Divorce and mental health go hand in hand.
When a married couple decides to get separated, the emotional effects are inevitable. What is more, there is no such thing as a cheap divorce.
The impact of divorce is sweeping, from potentially causing mental health issues to bringing financial ruin to a spouse. That is why couples think long and hard before ending a marriage.
Still, around 41% of marriages all over the world end in divorce and separation. What mental health issues can come from it? Is it possible to get divorced without incurring large financial losses?
While it is best to seek legal advice from a family law expert when considering divorce and separation, this article can offer you some useful insights.
What are the Different Types of Divorce?
Divorce has two broad categories. The first one is known as “divorce from bed and board,” which makes the separation of the spouses legal but does not allow them to remarry. It can be granted in case of adultery or life-threatening cruelty on one party.
The second one is called “divorce from the bond of matrimony,” or absolute divorce, which essentially declares the marriage invalid and allows either spouse to remarry. It is the more common type of divorce and can come in a number of ways, including the following:
In this type of divorce, the petitioning spouse has to present enough evidence that the other party has committed wrongdoing that led to the unavoidable breakdown of the relationship. This could include physical or emotional abuse.
In a no-fault divorce, there is no need for either spouse to prove that one party is responsible for the marital breakdown. Both spouses just point to “irreconcilable differences” as the cause.

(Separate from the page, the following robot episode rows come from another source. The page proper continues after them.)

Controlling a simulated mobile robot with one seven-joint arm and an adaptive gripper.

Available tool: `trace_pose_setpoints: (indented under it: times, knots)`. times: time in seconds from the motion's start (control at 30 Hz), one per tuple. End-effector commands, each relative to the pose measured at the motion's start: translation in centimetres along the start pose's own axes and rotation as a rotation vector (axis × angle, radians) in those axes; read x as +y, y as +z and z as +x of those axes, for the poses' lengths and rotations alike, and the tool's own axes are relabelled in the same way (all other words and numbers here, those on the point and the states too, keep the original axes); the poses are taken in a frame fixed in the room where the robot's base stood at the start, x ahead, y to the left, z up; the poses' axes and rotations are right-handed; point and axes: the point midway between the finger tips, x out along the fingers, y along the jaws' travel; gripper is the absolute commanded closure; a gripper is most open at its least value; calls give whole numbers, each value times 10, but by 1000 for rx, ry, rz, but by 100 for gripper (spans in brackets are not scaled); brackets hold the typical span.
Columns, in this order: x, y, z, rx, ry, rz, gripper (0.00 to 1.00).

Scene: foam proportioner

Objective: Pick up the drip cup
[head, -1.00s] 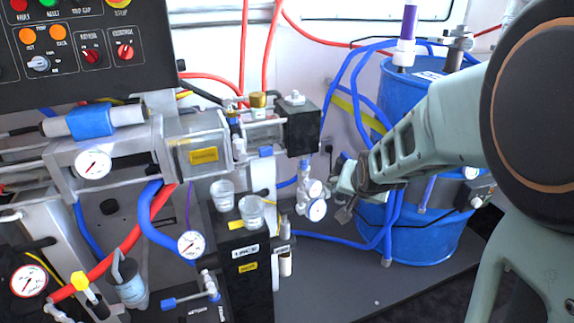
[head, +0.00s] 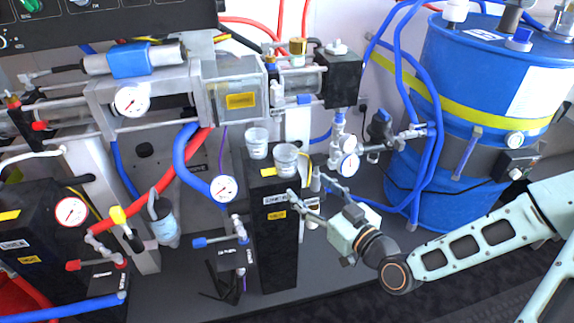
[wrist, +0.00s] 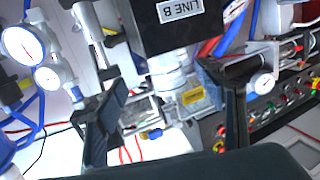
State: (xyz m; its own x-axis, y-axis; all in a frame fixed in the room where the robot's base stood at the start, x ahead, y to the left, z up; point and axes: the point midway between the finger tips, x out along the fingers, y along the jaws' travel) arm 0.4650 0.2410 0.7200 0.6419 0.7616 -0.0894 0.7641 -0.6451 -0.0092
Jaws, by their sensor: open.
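Two clear cups stand upright on top of a black stand (head: 278,245): a rear left one (head: 257,142) and a front right one (head: 286,160). A grey-blue cup (head: 163,222) with a hooked handle hangs lower left, near the red hose. I cannot tell for certain which is the drip cup. My gripper (head: 308,187) is open and empty, in front of the stand's right side and just below the clear cups. In the wrist view, the stand (wrist: 165,30) appears upside down, with clear cups (wrist: 168,75) between my spread fingers (wrist: 162,88), partly overlapping each other.
A blue drum (head: 480,90) with blue hoses stands at the right. A pressure gauge and valve (head: 347,163) sit close right of the stand. Another valve block (head: 235,258) stands left of it. Pump cylinders (head: 235,90) run behind. Dark floor is clear at front right.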

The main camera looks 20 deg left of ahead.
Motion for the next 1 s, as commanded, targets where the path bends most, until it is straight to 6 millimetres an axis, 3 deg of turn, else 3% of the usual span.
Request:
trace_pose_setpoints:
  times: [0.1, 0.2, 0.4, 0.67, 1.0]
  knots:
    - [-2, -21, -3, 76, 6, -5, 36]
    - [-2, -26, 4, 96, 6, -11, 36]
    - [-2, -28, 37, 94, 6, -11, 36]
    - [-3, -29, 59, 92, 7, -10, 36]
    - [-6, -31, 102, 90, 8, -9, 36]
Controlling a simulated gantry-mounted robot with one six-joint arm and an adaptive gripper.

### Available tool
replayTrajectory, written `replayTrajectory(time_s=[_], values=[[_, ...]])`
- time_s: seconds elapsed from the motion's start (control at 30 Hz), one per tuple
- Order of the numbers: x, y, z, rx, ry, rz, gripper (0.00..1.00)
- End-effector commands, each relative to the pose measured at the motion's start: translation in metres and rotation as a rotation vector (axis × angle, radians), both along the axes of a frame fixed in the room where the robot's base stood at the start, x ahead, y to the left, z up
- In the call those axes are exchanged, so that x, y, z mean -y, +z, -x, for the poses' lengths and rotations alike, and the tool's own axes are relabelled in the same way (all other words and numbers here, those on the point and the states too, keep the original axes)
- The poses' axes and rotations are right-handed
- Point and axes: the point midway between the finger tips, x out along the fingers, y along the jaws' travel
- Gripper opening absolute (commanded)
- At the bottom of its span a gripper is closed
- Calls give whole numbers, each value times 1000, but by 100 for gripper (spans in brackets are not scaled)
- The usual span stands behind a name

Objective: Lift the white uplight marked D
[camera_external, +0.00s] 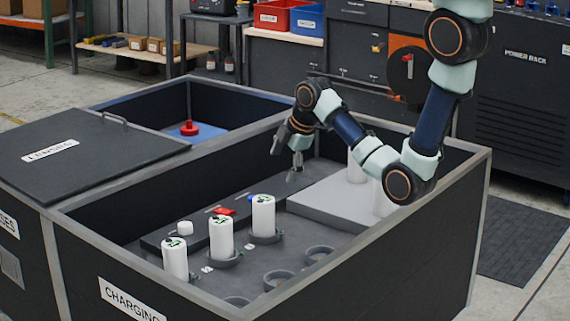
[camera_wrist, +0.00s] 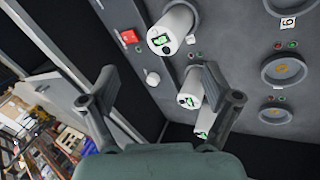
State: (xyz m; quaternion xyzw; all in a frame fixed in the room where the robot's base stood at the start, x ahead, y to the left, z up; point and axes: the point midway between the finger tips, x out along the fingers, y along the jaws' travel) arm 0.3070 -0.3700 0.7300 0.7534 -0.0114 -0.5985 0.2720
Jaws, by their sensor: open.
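Three white cylindrical uplights stand in a row in the charging tote: a front one (camera_external: 175,260), a middle one (camera_external: 221,240) and a rear one (camera_external: 263,218). Each has a dark and green marking on top, too small to read, so I cannot tell which is D. In the wrist view three show too, the largest (camera_wrist: 172,28), a second (camera_wrist: 190,92) and a partly hidden third (camera_wrist: 205,124). My gripper (camera_external: 287,152) is open and empty, above the tote's far side and apart from the row. Its two fingers spread in the wrist view (camera_wrist: 158,78).
Empty ring sockets (camera_external: 319,254) lie right of the row. A grey raised block (camera_external: 325,203) carries more white cylinders (camera_external: 355,168), partly hidden by my arm. A dark strip with a red switch (camera_external: 225,211) and white knob (camera_external: 185,228) runs left. Tote walls (camera_external: 400,237) surround everything.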

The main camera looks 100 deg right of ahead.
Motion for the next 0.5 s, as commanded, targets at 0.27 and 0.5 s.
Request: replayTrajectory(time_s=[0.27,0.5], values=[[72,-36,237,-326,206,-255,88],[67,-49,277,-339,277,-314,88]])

The process is expedited in some cases where the couple hasn’t been married long, do not have any children, and do not own much property. In this case, both spouses can file the papers jointly, possibly without the help of a lawyer.

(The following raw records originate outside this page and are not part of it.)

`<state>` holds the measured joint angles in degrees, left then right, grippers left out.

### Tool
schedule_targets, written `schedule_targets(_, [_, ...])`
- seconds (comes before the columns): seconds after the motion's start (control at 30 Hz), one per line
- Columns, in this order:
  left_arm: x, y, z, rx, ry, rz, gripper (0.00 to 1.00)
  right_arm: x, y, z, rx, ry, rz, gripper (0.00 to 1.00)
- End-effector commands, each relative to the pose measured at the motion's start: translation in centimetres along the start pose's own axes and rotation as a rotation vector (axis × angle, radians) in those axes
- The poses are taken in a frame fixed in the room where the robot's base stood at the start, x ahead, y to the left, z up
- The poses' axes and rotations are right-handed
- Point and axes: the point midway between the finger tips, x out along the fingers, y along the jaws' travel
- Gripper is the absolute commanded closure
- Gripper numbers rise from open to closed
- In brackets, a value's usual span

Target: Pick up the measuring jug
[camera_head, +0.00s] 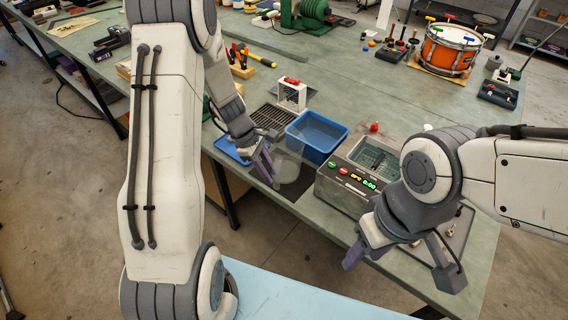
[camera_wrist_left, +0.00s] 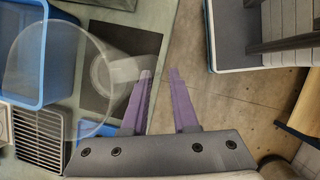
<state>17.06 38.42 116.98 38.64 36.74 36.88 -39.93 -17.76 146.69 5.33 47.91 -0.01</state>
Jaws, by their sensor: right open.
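The measuring jug (camera_head: 288,172) is clear and see-through and stands on a dark mat near the bench's front edge. In the left wrist view the jug (camera_wrist_left: 88,72) is seen from above, left of the fingers, with a pale handle-like part (camera_wrist_left: 124,70) towards them. My left gripper (camera_head: 265,165) is just left of the jug in the head view. In the wrist view my left gripper (camera_wrist_left: 160,74) has a gap between its purple fingers, with floor showing through. Whether a finger touches the jug is unclear. My right gripper (camera_head: 368,252) is open, in front of the control box.
A blue tub (camera_head: 318,133) stands right behind the jug. A metal control box with a green display (camera_head: 345,190) is to the right. A black rack (camera_head: 272,118) and blue tray (camera_head: 230,150) lie to the left. The bench edge is close.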

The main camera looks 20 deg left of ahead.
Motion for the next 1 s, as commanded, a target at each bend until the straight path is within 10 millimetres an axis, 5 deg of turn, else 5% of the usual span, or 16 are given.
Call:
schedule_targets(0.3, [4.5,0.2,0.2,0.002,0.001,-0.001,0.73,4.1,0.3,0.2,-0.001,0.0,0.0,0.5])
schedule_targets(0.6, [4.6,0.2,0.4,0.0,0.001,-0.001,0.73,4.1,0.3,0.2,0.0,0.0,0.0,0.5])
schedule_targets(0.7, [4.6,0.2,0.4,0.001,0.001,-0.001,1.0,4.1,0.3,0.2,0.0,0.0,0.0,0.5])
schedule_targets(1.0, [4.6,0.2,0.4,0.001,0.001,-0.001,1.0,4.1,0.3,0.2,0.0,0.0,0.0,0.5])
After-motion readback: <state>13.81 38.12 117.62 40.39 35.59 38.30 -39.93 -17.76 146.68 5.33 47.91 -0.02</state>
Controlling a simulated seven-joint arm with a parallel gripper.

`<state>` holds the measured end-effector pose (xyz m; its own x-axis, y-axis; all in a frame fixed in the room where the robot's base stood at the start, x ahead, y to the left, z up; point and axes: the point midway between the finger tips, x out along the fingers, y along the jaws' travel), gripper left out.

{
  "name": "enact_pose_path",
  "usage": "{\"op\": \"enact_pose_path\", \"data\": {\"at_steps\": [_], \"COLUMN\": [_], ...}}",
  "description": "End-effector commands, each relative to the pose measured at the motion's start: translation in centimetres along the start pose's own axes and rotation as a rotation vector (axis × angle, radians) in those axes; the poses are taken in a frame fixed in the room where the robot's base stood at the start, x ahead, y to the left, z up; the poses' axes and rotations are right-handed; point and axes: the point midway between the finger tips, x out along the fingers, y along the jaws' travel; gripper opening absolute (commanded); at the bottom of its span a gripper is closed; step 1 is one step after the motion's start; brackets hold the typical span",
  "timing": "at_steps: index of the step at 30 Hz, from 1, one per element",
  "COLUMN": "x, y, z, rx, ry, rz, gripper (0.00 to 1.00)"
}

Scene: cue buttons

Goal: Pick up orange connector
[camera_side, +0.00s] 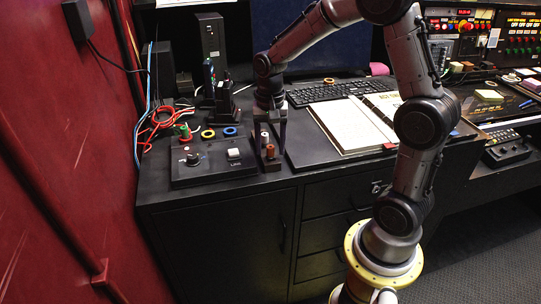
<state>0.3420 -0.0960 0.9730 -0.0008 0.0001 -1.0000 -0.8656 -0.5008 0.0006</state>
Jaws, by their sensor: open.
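A small orange-brown connector (270,152) stands upright at the front of a black holder (271,166) near the desk's front edge. A paler, greyish connector (264,138) stands just behind it. My gripper (270,143) points straight down over the holder with its fingers open. The fingers come down on either side of the connectors. I cannot tell whether either finger touches the orange one. The gripper body hides part of the area behind it.
Left of the holder is a black panel (212,167) with a knob and a white button. An open binder (349,125) and keyboard (325,92) lie right.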

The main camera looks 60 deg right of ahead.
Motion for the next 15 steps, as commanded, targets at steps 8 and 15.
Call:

In this type of divorce, both parties have already agreed on the terms of the separation before getting the process started, including child support, division of property, and alimony.
These details are all stated in the separation agreement and then filed with the court. The courts then fast track the process, and in some cases, the spouses do not need to appear in court but just file sworn affidavits.
A contested divorce is the most contentious and stressful type of divorce. Couples who could not agree on their marital issues usually resort to this process, leaving the decision to a judge.
A default divorce is granted when one spouse files for divorce and the other spouse fails to respond.
Is Mental Health Grounds for Divorce?
In some cases, severe mental health issues in one party can be used as grounds for divorce. In this situation, the petitioning spouse has to file for a fault-based divorce and must prove that the illness is the cause of the marital breakdown.
If the divorce is granted, there is a chance that the petitioner will get a bigger share of the joint assets or a higher amount of financial support.
A judge usually assigns a guardian to protect the interest of the spouse with mental health issues, especially if he or she is in a mental health facility and could not participate in the process.
How Does Divorce Affect Mental Health?
A study shows that divorce and separation are closely linked to increased levels of anxiety and depression. It also increases the risk of alcohol abuse.
Losing a spouse to death is devastating, but the roadmap ahead is often defined. Losing a spouse through divorce often leaves one or both parties without a clear direction moving forward. It can bring about feelings of shame, insecurity, confusion, fear, and other forms of deep psychological distress.
To deal with the aftermath of a divorce, it is important to seek the support of friends and family. It is also a good idea to hire the services of mental health professionals.
How Do I Avoid Financial Ruins in a Divorce?
Divorce is very expensive, but there are things that you can do before, during, and after the process to manage the cost.
First, organise all your accounts before filing for divorce. If possible, do the same for your spouse. This will give you and your spouse the chance to see what you have to work with before moving forward.
Next, find out how much a divorce will cost and choose the path that will minimise the financial impact. For instance, you can explore the possibility of an uncontested divorce and take care of the paperwork yourselves.
Finally, you need to make the relevant changes in documents and accounts that can affect your employment, investments, insurance, and other financial matters.
While divorce and mental health are closely linked, taking care of the financial side of this emotional process will help both spouses heal and move on faster.